Pennoyer’s view is that architecture schools — the elites — have trained people out of their instinctive understanding of what they like. Again we see that his view is not only conservative but populist. He presents himself as a champion of common sense over expertise. And like the right populism we see in politics, this perspective has a dark side.

If architects, en masse, accepted the right populist view and decided to stick to established and recognizable styles, the profession would be giving up on the possibility of doing something new. It would come to resemble the American motion picture industry, which for the past decade has invested heavily in sequels and remakes at the expense of original projects. These films can be enjoyable, but they are never masterpieces. Inversely, most art house films are awful, but every once in a while this scene produces a work that is truly special and enduring. Maybe flawed work is the cost of innovation.
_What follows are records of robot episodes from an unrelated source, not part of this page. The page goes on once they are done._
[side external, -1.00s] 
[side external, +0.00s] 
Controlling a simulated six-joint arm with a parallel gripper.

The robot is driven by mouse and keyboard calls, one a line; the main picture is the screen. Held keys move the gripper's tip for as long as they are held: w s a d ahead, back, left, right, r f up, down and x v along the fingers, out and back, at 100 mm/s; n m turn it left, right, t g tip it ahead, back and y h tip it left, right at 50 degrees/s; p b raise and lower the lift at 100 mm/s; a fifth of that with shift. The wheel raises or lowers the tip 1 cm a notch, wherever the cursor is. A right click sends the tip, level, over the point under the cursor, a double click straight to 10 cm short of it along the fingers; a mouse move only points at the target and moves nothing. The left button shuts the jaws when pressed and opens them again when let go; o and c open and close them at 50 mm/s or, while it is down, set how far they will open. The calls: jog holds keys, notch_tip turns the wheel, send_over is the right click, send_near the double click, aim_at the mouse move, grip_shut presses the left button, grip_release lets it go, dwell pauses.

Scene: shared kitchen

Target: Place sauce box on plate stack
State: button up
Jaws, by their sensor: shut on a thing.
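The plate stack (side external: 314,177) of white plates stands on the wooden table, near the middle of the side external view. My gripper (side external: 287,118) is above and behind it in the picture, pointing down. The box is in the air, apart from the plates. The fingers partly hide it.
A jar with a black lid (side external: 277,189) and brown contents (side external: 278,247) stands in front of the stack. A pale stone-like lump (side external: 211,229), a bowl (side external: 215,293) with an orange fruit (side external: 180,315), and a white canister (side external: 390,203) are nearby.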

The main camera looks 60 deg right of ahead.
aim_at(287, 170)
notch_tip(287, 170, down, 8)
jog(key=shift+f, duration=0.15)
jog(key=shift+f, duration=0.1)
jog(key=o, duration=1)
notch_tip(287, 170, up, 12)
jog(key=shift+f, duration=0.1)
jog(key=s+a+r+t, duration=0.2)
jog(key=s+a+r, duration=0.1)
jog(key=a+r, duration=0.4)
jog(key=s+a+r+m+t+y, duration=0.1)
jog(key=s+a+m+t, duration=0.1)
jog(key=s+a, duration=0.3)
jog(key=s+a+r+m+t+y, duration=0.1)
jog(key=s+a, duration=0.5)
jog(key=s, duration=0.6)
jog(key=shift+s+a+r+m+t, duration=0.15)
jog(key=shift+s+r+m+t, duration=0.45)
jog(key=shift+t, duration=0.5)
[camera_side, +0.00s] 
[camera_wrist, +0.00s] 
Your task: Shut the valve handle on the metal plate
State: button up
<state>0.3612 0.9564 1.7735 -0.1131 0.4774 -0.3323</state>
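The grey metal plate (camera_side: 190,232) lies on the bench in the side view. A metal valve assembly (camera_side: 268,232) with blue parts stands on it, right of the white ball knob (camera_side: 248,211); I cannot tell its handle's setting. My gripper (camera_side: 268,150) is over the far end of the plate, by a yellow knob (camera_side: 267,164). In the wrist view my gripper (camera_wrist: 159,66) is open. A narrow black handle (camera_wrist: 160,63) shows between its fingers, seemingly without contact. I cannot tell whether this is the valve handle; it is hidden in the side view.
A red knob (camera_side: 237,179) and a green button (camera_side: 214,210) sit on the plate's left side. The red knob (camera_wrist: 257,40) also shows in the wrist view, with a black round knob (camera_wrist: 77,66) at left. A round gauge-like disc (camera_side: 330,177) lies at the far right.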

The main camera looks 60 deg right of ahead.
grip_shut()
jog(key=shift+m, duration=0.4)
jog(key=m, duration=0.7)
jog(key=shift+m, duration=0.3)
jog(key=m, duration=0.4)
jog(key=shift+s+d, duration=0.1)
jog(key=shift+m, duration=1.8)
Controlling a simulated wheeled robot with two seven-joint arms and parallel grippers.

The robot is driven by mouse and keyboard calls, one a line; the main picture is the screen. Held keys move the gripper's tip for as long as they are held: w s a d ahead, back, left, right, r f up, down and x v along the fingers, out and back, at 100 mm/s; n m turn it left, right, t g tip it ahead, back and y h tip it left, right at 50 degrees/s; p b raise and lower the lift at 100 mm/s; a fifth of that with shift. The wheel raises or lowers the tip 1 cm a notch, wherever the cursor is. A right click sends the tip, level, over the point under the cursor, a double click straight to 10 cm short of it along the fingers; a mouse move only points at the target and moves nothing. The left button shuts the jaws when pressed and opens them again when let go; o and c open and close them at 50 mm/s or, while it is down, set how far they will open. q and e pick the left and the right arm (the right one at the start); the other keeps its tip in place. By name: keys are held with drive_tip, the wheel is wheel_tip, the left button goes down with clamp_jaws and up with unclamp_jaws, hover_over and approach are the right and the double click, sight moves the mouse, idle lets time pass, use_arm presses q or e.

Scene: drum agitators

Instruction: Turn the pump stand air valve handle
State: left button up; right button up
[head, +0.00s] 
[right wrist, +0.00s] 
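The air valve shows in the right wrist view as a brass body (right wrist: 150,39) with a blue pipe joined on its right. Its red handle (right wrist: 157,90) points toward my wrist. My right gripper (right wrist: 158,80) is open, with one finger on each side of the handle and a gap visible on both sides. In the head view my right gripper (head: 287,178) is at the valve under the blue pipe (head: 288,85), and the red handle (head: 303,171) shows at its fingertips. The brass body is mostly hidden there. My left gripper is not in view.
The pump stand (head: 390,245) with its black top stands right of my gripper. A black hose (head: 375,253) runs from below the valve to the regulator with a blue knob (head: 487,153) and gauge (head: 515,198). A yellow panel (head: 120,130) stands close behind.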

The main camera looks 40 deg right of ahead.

In any event, the right populists are wrong that modernism’s shortcomings can only be addressed by returning to the past. There are other ways to address these issues, ones that don’t involve architecture becoming trapped in stylistic and ideological stasis. Heatherwick’s book Humanize proposes a way of thinking about architecture that is neither cold nor sentimental. It continues a tradition that has been overlooked for too long and has not been named until now: left populist architecture.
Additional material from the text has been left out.